(Goal) Extract, exactly and without pictures, every line from the one that includes "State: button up" through the final line of the material below.

(Available data)
________________________________________
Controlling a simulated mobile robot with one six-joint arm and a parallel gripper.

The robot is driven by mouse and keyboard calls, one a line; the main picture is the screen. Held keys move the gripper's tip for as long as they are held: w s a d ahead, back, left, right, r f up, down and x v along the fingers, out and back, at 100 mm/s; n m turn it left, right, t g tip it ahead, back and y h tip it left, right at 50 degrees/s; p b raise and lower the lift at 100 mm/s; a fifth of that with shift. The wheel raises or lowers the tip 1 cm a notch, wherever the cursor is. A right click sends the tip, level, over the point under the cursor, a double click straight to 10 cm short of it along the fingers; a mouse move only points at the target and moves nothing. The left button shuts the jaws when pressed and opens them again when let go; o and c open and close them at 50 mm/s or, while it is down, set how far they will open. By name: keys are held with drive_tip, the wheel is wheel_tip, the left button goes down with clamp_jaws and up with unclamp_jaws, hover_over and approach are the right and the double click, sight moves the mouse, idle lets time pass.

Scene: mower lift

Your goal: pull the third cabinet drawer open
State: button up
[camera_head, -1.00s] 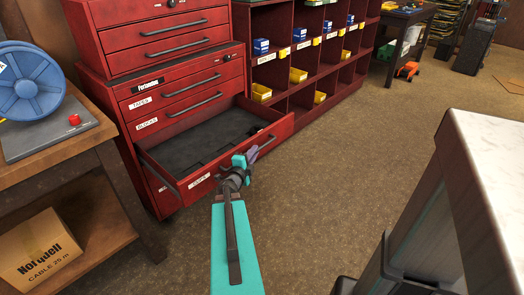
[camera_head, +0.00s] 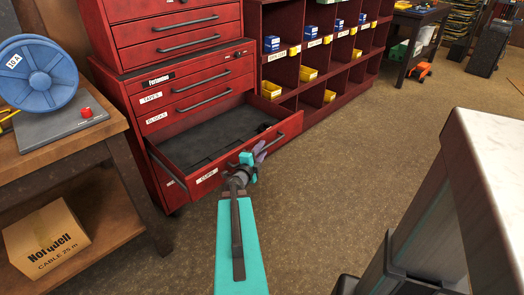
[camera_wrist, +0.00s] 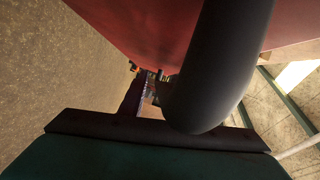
________________________________________
(Exercise answer)
State: button up
[camera_head, -1.00s] 
[camera_head, +0.00s] 
[camera_wrist, +0.00s] 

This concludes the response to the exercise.